Let $R$ be a commutative ring with unity. Let $\{I_{\alpha},\alpha\in \Delta\}$ be a set of ideals such that for each $\alpha\in\Delta$, $I_\alpha$ is an ideal generated by idempotents of $R$.
Does $J=\bigcap\limits_{\alpha\in \Delta} I_\alpha$ is an ideal finitely generated by idempotents when $\Delta$ is countable or finite set?
If no, does $J$ is an ideal generated by idempotents when $\Delta$ is a finite set?
In the countable case, $J$ need not be generated by idempotents. For instance, let $X=[-1,0]\cup\{1/n:n\in\mathbb{Z}_+\}$ and let $R$ be the ring of continuous functions $X\to\mathbb{R}$. For each $n$, let $I_n$ be the ideal of functions that vanish at $1/n$. Each $I_n$ is generated by an idempotent, namely the characteristic function of $X\setminus\{1/n\}$. But $J=\bigcap_n I_n$ is not generated by idempotents.
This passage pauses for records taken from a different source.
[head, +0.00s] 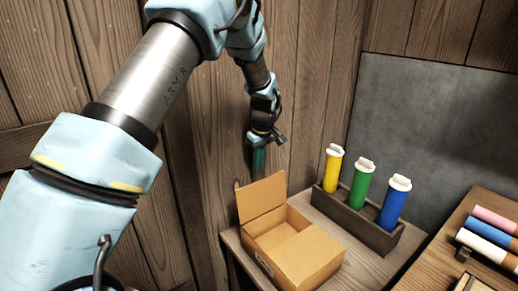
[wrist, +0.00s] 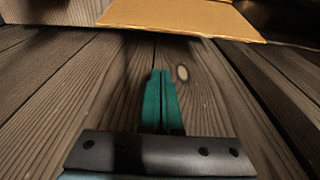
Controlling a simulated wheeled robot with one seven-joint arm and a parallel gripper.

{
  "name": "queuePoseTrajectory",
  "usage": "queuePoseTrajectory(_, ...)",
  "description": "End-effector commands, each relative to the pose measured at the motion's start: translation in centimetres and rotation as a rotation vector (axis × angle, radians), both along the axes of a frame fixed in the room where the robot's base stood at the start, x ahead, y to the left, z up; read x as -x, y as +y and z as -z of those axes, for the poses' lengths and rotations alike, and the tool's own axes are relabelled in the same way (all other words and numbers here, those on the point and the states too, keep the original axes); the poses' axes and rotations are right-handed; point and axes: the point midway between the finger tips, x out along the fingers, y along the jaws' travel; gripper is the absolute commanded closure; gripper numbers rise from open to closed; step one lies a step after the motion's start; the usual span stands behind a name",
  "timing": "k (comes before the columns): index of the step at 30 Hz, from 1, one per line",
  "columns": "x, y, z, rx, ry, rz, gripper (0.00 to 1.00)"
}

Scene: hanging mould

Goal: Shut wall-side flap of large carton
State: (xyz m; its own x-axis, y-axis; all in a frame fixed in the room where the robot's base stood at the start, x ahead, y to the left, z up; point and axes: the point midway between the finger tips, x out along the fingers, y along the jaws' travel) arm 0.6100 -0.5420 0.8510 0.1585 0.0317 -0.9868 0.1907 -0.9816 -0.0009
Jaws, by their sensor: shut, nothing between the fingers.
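The large carton (head: 318,268) is brown cardboard and sits on a wooden surface near the plank wall. Its wall-side flap (head: 262,198) stands up, roughly upright, at the back left. The near right part of the top is covered by a flap lying flat (head: 305,255); an opening shows beside it. My gripper (head: 258,165) has teal fingers pointing down, just above and behind the upright flap's top edge. In the wrist view the teal fingers (wrist: 160,88) are together with nothing between them. A cardboard panel (wrist: 180,16), likely the flap, crosses the top there, apart from the fingertips.
A dark wooden rack (head: 355,220) right of the carton holds yellow (head: 332,170), green (head: 361,187) and blue (head: 394,205) cylinders with white caps. Coloured rolls (head: 488,240) lie at the far right. The plank wall (head: 305,90) is close behind my gripper.

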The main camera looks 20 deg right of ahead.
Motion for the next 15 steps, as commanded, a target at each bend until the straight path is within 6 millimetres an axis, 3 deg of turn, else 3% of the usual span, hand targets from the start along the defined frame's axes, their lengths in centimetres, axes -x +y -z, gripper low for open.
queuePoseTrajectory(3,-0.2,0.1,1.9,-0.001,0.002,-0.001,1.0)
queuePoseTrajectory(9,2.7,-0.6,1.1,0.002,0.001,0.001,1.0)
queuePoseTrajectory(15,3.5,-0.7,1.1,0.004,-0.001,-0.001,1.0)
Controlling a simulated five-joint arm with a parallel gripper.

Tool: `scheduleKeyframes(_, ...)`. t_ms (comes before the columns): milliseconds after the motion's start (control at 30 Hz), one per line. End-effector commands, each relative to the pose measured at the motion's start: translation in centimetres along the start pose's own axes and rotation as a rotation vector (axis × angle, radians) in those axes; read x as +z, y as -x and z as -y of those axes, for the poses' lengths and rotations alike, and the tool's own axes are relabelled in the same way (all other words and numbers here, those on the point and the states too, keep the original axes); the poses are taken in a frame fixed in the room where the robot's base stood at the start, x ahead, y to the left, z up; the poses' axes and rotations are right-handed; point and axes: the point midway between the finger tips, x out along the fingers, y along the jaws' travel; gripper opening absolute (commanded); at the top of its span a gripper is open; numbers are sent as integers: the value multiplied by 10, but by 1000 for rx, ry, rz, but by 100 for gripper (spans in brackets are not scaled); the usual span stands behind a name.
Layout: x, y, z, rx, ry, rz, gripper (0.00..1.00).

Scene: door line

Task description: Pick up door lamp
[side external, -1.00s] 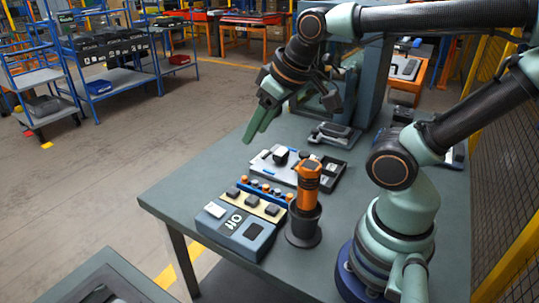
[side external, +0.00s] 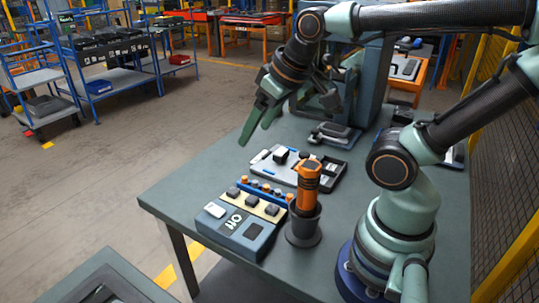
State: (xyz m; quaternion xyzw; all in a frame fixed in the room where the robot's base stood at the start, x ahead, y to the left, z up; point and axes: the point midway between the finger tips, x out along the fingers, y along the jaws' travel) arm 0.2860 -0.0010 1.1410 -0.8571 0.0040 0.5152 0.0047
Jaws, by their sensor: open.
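My gripper (side external: 256,132) hangs in the air above the far left part of the table, with its green fingers apart and nothing between them. Below it and slightly to the right, a white tray (side external: 262,171) holds a small black and white piece (side external: 281,155) and a few small blue parts. I cannot tell for certain which object is the door lamp; small parts on the tray are too small to name. The gripper touches none of these things.
An orange and black tool (side external: 308,183) stands upright in a black holder (side external: 303,227). A blue-grey control box (side external: 235,228) and a row of small orange and blue parts (side external: 265,190) lie to its left. A grey machine housing (side external: 372,80) rises behind. The table's left part is bare.

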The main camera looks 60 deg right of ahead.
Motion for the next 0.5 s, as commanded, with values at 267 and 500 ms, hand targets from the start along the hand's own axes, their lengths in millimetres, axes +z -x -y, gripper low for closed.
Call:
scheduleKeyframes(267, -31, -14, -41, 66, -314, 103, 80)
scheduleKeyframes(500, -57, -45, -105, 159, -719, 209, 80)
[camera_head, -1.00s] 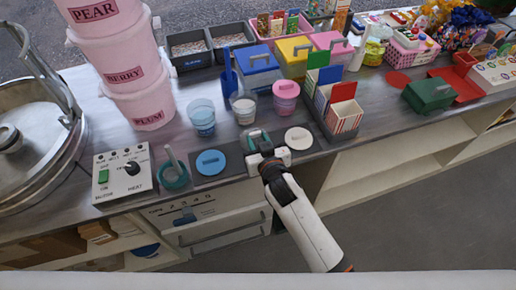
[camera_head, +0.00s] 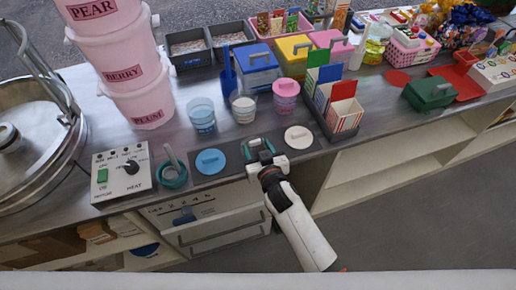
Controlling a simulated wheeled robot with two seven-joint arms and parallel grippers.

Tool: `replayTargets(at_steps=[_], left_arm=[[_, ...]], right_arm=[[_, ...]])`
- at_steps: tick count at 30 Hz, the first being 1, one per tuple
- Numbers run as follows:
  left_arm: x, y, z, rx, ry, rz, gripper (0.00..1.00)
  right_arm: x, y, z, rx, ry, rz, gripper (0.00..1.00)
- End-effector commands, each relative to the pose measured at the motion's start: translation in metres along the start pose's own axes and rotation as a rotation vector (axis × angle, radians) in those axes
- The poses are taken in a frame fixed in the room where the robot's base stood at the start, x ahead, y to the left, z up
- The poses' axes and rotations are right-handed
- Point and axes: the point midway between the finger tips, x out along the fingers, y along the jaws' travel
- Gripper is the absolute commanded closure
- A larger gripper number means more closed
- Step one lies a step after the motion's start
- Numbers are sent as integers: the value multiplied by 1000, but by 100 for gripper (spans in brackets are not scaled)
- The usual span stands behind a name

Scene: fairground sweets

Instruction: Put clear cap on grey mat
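A pale, whitish round cap (camera_head: 299,138) lies near the counter's front edge; it is the nearest match I see to a clear cap. To its left a teal cap (camera_head: 250,150) lies partly hidden by my right gripper (camera_head: 266,158). A blue cap (camera_head: 210,161) lies further left on a dark grey mat (camera_head: 231,170). My right gripper is over the front part of the teal cap. Its fingertips are too small and covered to show whether they are open or grip the cap. My left gripper is not in view.
A control box (camera_head: 122,172) and a teal holder (camera_head: 172,176) stand to the left. Behind the caps are a blue cup (camera_head: 201,115), a clear cup (camera_head: 244,106) and a pink lidded cup (camera_head: 286,93). A carton rack (camera_head: 343,112) stands to the right.

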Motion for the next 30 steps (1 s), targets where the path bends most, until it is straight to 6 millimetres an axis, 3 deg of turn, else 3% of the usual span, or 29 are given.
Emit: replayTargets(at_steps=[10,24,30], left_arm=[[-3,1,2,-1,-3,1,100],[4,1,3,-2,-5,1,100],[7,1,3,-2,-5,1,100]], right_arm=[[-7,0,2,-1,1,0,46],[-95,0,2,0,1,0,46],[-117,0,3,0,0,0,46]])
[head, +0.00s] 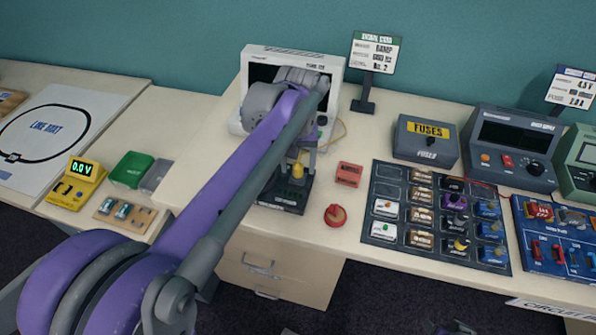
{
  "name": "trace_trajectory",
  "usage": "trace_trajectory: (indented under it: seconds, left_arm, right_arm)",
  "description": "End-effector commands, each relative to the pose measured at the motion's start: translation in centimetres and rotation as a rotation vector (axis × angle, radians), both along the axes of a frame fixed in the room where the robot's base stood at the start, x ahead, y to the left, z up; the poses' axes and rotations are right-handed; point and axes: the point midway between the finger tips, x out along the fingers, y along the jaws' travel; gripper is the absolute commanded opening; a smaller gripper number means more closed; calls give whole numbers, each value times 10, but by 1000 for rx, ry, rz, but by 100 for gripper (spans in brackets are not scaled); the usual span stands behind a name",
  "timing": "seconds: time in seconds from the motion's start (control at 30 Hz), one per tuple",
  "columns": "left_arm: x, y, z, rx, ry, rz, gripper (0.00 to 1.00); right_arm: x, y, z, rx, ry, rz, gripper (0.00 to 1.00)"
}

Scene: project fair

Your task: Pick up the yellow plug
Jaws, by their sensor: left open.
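A small yellow plug (297,171) stands upright on a black base (284,195) on the light wooden table, in front of the white monitor-like unit (335,62). My left arm reaches in from the lower left, and its gripper (301,158) points down just above and around the plug's top. The jaws are open. The arm and wrist hide part of the gripper, so I cannot tell whether a finger touches the plug. My right gripper does not show.
A red block (348,174) and a red round knob (335,215) lie right of the base. A dark board of modules (380,214), a FUSES box (425,140) and a grey power unit (511,150) stand farther right. A sign (374,52) stands behind.

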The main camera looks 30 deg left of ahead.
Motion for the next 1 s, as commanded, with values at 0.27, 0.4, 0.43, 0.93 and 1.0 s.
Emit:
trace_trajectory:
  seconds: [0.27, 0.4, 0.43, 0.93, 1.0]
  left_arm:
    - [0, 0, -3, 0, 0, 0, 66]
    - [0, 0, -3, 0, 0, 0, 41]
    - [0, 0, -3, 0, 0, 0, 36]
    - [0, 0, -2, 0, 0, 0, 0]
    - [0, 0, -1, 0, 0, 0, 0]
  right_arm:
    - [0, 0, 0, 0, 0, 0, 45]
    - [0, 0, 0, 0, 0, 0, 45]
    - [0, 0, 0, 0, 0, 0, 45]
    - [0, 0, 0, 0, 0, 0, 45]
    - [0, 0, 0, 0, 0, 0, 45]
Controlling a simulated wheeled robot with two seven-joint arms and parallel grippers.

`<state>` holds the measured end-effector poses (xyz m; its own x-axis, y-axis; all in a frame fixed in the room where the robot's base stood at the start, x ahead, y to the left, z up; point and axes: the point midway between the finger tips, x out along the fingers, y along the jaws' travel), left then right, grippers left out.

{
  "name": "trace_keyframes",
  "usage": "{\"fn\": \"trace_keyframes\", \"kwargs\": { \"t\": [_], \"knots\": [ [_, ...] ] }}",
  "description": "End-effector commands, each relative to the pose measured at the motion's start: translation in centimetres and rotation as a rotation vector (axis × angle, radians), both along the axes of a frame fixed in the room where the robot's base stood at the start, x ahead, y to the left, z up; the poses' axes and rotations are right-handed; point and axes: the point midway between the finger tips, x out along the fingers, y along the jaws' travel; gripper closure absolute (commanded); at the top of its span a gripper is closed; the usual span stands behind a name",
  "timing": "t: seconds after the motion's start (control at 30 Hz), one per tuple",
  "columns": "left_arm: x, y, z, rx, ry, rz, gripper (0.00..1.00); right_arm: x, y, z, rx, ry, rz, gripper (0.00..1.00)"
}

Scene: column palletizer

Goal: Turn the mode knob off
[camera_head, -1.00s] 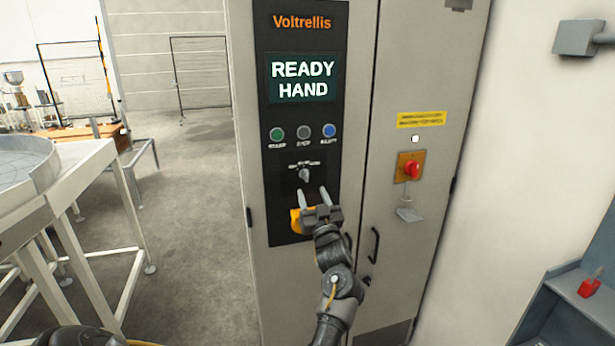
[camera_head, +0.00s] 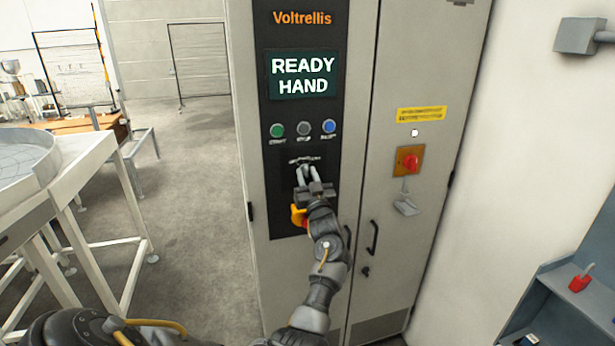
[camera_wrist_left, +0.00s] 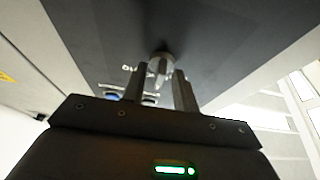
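The mode knob (camera_wrist_left: 161,68) is a small grey selector on the dark control panel (camera_head: 261,190), below the row of buttons. In the head view it is largely hidden behind my left fingertips. My left gripper (camera_head: 305,171) points at it. In the left wrist view my two fingers (camera_wrist_left: 160,80) stand apart, one on each side of the knob, with their tips close to it. A small gap seems to show on either side, so I see no clear grip. The knob's pointer runs toward the gripper. The screen (camera_head: 303,75) reads "READY HAND". My right gripper is not in view.
Green (camera_head: 277,130), grey (camera_head: 304,128) and blue (camera_head: 329,126) buttons sit above the knob. A yellow-based emergency stop (camera_head: 297,215) is just below, partly behind my gripper. A red switch (camera_head: 411,162) is on the right door. A white-framed table (camera_head: 85,160) stands left.

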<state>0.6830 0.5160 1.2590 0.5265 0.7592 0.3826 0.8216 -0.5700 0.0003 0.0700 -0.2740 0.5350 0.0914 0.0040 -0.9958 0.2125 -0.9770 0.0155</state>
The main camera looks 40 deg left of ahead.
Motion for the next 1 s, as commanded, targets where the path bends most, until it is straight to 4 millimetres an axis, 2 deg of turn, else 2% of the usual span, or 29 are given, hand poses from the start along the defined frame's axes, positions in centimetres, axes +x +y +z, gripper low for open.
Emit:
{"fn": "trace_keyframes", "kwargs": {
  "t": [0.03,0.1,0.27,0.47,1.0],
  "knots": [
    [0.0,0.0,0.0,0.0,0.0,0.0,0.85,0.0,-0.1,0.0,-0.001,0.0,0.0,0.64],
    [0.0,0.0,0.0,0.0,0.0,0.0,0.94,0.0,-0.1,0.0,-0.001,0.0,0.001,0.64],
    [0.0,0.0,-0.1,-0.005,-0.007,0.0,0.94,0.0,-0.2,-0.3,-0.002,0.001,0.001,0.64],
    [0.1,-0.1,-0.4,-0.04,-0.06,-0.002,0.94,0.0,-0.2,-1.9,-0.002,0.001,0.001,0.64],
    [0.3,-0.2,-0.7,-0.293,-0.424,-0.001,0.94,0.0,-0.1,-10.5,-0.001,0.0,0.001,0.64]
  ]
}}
Indeed, if $f\in J$ is idempotent, then $f$ vanishes at $1/n$ for each $n$, and hence also at $0$ by continuity. Since $f$ can only take the values $0$ and $1$, it must thus vanish on all of $[-1,0]$ as well. So the only idempotent in $J$ is $0$, but $J$ certainly contains some nonzero functions (for instance, the function that is the identity on $[-1,0]$ and $0$ at each $1/n$).
On the other hand, a finite intersection of ideals generated by idempotents is generated by idempotents. It suffices to consider binary intersections; suppose $I_0$ and $I_1$ are both generated by idempotents, and let $f\in I_0\cap I_1$. Since $I_0$ is generated by idempotents, there is some idempotent $e_0\in I_0$ such that $e_0f=f$ (namely, take finitely many idempotents in $I_0$ that generate $f$, and let $e_0$ be their join). Similarly there is an idempotent $e_1\in I_1$ such that $e_1f=f$. Now let $e=e_0e_1$; then $e\in I_0\cap I_1$ is idempotent and $ef=f$. Thus $f$ is generated by $e$. Since $f\in I_0\cap I_1$ was arbitrary, $I_0\cap I_1$ is generated by idempotents.